Dalam catatan tingkat perceraian yang dirilis Divorcemag.com, pada tahun 2002 saja, tingkat perceraian di Israel yang hanya sebuah Negara kecil, mencapai angka 14%.Menariknya survey itu tidak mencatumkan negara-negara muslim sebagai Negara yang memiliki tingkat perceraian tinggi. Tercatat Negara mayoritas muslim seperti Turki hanya mencantumkan angka 6%. Itu pun jika kita mau mendebat penyebutan Turki sebagai Negara muslim mengingat bahwa Negara para Fatih tersebut masih setia dalam menerapkan hukum sekuler.
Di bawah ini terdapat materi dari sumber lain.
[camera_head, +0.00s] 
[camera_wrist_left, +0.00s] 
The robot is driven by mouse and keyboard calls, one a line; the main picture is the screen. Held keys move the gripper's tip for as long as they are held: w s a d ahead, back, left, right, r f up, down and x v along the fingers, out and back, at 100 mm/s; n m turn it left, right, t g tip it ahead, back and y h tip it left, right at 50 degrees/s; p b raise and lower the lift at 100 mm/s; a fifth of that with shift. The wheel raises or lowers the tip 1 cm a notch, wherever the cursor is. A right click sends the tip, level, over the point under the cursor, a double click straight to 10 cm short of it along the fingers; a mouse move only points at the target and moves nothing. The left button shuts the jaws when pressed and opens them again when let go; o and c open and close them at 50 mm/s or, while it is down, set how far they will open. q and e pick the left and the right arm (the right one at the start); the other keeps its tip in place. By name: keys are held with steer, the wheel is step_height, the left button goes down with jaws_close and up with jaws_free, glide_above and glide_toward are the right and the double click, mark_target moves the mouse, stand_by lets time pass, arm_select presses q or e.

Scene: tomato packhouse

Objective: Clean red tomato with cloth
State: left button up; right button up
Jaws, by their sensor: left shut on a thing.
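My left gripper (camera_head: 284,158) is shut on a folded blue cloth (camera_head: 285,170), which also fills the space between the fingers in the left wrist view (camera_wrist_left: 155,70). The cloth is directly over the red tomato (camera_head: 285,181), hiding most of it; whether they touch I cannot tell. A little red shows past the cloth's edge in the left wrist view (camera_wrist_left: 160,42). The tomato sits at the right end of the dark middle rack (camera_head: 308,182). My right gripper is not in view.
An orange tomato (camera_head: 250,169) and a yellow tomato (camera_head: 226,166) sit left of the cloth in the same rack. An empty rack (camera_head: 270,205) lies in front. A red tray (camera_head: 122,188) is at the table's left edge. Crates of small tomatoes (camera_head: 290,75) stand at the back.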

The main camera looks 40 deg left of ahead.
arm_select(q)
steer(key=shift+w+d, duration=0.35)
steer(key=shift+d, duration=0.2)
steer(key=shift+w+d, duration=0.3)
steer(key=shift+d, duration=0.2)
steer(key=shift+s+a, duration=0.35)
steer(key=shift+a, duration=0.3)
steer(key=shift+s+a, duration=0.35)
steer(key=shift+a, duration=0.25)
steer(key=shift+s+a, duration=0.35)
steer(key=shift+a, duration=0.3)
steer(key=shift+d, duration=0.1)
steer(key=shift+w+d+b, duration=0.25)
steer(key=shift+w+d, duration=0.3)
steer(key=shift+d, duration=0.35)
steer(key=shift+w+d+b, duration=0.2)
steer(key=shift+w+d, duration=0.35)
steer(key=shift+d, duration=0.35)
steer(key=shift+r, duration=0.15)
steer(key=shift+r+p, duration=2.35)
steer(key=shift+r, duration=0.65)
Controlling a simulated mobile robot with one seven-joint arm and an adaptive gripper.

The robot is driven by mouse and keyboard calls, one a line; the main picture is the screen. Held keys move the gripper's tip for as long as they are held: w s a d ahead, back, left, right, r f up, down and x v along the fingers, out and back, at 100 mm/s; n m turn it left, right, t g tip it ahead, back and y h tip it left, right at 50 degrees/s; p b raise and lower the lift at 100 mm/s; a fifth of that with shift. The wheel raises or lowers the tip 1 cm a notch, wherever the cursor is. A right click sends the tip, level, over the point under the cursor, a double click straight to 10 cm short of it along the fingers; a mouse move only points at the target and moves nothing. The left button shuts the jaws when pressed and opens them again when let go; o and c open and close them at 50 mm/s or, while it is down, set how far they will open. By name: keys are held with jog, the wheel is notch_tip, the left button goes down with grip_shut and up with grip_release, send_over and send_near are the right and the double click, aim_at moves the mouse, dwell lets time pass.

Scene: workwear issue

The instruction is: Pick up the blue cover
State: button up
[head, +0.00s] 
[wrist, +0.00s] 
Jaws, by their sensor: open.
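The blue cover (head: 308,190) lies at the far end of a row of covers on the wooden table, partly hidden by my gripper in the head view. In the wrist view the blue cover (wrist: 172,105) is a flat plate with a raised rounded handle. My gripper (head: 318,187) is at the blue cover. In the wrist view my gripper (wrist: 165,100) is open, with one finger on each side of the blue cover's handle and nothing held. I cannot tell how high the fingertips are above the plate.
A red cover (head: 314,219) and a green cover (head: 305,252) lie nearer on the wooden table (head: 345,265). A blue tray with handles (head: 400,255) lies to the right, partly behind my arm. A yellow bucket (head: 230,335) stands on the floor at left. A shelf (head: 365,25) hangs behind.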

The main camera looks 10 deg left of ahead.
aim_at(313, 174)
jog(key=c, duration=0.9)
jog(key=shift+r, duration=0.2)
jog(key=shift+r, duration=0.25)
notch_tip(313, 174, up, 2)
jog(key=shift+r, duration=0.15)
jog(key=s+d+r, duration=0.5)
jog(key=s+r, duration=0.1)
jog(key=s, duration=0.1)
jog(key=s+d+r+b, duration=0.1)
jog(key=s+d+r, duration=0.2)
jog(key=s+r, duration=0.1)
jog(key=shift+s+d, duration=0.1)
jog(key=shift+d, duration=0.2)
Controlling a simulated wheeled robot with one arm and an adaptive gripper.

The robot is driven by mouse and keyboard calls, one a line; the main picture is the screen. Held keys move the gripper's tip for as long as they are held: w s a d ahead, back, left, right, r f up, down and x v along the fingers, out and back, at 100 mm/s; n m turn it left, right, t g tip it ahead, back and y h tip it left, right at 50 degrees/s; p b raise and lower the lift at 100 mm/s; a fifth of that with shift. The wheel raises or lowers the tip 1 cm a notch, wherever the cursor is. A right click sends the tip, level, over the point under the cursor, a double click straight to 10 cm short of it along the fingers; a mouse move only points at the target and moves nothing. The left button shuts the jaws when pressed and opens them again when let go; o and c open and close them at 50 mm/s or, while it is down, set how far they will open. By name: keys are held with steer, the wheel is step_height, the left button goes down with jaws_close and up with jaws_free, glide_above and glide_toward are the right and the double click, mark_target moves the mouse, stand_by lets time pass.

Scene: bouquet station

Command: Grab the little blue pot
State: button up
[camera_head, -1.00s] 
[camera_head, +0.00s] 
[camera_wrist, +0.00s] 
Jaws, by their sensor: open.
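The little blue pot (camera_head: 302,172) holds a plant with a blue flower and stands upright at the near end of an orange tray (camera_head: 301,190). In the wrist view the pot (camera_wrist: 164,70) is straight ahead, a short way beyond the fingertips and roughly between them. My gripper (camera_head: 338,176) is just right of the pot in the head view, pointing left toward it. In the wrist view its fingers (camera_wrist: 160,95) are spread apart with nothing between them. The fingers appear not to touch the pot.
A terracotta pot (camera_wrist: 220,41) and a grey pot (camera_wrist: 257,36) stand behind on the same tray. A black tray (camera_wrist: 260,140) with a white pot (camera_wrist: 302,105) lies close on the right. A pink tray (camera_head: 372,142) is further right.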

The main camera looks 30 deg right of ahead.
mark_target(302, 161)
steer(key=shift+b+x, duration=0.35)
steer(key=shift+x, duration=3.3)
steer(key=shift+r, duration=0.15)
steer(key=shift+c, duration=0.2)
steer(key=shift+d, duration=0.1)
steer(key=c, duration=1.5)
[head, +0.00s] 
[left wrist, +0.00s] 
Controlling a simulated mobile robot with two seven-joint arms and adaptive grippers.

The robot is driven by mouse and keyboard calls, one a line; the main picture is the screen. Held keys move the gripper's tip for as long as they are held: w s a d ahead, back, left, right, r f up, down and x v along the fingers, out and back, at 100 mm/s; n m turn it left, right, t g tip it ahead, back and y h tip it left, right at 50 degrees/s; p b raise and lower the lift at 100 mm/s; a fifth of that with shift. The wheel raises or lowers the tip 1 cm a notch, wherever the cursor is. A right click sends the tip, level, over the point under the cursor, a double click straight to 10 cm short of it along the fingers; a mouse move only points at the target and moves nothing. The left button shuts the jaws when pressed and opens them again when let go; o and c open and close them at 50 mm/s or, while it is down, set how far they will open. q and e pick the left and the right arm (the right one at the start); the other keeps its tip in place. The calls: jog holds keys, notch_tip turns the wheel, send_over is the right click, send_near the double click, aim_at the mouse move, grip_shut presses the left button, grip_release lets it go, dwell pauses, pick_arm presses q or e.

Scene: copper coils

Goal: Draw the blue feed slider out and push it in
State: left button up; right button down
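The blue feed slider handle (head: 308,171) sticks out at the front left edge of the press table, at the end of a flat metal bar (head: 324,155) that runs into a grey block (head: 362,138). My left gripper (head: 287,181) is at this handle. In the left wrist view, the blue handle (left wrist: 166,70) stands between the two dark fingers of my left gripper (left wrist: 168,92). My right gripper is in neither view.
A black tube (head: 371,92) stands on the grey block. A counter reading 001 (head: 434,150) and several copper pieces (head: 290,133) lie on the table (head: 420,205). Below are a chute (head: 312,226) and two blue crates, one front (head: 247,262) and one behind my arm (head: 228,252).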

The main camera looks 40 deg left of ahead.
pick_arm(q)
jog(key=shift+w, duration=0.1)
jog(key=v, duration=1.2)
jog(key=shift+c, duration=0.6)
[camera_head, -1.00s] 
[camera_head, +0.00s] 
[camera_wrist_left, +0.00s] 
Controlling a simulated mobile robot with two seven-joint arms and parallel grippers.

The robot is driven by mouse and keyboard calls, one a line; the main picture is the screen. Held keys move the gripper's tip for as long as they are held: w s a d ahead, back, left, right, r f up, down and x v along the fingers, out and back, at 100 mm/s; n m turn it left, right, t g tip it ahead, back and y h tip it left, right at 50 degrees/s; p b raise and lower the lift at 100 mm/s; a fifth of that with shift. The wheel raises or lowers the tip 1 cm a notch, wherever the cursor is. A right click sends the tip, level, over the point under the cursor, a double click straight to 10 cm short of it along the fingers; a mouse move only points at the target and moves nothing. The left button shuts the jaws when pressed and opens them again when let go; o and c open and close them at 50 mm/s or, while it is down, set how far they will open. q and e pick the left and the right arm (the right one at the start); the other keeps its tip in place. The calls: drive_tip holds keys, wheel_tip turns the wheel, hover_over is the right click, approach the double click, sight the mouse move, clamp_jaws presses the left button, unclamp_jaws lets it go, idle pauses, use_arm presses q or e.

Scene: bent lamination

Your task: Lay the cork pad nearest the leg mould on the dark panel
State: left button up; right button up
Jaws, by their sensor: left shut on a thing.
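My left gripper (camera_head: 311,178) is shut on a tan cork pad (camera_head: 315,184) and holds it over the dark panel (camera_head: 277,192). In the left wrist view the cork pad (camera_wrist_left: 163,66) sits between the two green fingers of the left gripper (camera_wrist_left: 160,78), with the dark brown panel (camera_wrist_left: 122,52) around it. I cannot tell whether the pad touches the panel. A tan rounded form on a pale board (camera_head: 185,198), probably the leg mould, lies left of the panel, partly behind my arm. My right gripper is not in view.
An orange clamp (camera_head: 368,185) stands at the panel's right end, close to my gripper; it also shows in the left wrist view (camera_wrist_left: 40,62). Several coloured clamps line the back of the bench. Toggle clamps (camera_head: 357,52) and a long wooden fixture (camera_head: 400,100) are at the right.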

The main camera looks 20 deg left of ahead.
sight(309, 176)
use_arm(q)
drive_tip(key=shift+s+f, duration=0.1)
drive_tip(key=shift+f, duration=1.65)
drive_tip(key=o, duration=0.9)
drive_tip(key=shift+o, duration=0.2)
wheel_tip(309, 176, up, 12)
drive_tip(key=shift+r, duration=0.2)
Bahkan tingkat peceraian di Israel semakin tajam dari waktu ke waktu. Pada tahun 2006 saja, Pengadilan Administrasi Rabbinis mengemukakan bahwa di Yerusalem, kota yang didominasi religiusitas Yahudi, ada kenaikan tajam 10,4 % perceraian di kalangan keluarga Yahudi dibandingkan dengan tahun sebelumnya.

Menariknya para pelaku perceraian di Israel justeru berasal dari kalangan religius Yahudi yang terkenal militan, radikal, fundamentalis atau bisa disebut sebagai kelompok ultra ortodoks yang diwakili oleh komunitas Yahudi Haredim.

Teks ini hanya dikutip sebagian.